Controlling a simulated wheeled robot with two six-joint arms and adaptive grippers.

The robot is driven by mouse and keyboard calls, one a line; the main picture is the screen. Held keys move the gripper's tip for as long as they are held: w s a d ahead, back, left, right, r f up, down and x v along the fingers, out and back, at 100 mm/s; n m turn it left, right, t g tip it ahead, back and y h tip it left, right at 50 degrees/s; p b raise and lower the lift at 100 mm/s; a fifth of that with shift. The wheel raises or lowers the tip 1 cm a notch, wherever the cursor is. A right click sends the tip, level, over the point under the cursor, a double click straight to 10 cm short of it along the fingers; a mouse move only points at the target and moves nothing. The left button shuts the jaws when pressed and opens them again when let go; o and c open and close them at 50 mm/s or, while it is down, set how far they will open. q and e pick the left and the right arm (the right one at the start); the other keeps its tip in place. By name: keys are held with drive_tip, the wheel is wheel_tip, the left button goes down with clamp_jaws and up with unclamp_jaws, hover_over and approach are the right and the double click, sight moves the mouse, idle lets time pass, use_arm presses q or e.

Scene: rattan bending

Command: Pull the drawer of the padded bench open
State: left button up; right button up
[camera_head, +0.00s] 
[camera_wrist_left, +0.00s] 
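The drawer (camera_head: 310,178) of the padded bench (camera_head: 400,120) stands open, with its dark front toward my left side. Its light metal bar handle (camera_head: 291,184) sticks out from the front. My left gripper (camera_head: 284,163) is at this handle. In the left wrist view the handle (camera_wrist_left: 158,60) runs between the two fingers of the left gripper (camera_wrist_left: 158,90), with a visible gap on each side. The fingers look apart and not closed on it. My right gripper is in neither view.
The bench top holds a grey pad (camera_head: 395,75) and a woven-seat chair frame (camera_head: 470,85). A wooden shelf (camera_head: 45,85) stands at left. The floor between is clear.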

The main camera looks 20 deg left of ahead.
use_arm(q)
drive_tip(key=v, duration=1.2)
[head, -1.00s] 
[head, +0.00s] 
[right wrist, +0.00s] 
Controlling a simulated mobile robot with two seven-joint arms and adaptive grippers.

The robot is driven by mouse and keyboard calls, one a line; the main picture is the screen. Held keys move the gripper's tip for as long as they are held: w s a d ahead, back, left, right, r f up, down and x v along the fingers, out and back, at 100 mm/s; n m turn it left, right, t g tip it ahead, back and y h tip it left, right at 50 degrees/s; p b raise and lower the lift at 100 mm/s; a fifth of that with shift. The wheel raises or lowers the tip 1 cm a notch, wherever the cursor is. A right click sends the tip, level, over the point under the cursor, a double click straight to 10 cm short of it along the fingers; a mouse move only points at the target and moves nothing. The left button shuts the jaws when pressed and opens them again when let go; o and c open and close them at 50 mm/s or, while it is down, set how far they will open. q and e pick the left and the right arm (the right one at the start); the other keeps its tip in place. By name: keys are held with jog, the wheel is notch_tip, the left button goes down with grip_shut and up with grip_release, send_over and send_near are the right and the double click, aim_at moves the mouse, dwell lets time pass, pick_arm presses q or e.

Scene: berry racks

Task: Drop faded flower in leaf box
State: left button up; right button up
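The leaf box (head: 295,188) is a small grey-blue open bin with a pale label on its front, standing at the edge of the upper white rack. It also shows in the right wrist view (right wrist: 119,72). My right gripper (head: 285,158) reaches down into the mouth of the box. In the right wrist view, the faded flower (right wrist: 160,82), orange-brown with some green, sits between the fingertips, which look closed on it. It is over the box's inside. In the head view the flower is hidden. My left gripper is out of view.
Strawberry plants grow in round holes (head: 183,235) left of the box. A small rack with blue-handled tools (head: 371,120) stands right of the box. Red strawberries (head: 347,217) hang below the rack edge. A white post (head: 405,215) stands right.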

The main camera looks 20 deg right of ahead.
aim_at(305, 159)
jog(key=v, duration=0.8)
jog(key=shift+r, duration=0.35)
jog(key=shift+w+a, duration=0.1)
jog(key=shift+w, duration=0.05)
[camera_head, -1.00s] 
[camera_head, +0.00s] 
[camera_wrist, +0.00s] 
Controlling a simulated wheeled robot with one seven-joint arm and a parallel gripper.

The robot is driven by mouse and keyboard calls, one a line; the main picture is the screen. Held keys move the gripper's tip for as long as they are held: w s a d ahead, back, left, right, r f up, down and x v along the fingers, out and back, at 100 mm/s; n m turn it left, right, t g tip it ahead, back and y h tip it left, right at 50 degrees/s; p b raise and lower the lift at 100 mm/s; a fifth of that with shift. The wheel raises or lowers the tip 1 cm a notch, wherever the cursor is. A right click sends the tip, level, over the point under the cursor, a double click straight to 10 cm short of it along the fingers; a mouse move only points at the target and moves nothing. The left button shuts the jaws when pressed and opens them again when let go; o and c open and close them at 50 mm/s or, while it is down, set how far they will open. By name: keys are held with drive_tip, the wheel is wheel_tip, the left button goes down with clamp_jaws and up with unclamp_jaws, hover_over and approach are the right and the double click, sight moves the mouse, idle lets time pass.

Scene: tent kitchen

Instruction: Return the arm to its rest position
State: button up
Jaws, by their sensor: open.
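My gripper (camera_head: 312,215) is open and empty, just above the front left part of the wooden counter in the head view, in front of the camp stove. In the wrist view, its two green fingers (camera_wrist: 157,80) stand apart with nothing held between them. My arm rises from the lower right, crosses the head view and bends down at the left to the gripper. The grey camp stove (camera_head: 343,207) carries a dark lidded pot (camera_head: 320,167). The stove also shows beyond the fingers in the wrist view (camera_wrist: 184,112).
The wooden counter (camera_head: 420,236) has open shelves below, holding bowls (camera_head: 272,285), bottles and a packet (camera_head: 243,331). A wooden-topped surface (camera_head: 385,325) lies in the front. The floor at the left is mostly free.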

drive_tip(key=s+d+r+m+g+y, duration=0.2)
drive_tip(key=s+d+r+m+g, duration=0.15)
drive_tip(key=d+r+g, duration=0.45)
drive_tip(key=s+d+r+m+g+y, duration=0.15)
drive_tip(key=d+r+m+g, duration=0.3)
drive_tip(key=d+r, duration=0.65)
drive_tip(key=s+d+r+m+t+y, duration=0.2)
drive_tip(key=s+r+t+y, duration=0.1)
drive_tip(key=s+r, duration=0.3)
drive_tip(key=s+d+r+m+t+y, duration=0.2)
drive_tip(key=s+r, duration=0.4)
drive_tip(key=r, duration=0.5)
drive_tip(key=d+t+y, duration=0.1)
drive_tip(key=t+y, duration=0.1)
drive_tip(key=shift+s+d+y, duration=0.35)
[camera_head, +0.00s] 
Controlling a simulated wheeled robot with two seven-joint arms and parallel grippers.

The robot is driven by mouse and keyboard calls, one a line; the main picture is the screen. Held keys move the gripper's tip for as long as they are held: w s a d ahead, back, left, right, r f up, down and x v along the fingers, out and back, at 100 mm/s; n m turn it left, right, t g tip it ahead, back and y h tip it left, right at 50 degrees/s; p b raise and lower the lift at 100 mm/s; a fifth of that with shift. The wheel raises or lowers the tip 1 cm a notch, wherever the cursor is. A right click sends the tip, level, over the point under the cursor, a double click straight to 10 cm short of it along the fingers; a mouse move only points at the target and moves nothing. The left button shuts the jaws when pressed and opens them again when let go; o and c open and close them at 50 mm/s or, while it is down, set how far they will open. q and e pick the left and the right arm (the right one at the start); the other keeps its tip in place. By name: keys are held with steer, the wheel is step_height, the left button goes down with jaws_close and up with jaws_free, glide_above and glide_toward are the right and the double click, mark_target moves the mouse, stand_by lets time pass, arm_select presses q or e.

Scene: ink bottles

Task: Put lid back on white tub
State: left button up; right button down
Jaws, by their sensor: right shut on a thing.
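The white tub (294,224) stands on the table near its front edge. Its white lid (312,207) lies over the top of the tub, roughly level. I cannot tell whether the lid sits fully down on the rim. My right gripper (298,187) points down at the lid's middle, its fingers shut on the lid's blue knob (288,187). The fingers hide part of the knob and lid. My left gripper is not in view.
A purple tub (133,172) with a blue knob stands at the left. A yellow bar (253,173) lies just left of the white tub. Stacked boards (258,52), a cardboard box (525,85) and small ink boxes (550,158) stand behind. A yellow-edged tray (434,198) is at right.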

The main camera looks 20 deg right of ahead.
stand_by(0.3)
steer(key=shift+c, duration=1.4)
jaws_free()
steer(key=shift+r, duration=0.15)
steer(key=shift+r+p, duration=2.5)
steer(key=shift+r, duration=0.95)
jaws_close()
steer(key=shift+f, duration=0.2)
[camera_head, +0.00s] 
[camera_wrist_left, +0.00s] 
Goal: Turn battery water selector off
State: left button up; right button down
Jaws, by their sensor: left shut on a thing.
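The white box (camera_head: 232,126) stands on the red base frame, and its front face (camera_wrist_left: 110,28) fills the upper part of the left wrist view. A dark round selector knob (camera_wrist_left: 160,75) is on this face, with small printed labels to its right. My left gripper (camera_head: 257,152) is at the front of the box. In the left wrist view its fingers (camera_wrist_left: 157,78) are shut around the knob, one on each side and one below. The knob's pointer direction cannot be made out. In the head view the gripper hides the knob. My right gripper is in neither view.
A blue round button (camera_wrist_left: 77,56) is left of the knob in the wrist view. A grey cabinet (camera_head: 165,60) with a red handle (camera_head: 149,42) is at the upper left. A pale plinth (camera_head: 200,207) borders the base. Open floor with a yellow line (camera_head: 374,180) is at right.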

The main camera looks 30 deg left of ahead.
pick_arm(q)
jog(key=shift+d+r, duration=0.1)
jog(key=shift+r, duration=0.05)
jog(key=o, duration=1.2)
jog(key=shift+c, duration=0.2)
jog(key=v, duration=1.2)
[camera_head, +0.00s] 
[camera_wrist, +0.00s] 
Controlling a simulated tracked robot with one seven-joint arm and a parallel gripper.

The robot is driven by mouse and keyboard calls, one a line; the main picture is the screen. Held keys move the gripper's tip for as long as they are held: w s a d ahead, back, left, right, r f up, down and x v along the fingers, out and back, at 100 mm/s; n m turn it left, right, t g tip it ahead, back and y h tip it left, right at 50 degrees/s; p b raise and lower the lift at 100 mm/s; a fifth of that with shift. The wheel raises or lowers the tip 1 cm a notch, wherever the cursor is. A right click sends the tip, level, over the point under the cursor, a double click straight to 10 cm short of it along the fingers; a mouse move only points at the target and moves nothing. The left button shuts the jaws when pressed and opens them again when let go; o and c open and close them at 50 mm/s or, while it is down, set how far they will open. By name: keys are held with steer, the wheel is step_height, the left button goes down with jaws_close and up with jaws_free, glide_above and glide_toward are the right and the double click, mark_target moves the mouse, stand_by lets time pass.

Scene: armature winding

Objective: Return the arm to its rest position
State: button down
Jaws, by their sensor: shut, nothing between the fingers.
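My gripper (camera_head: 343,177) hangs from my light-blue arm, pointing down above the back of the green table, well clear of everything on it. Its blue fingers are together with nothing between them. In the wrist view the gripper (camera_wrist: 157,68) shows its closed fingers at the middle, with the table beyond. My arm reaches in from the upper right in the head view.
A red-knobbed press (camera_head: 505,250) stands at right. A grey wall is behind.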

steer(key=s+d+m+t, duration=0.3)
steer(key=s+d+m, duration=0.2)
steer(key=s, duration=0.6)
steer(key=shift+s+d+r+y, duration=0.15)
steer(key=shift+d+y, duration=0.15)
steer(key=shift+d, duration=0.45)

· · ·

(STATED GOAL) Above are the records; print exactly the lines from the line with "Scene: tent kitchen" to the line with "State: button up", including both, and nothing else.

(THE COMPLETED TASK)
Scene: tent kitchen

Instruction: Return the arm to its rest position
State: button up

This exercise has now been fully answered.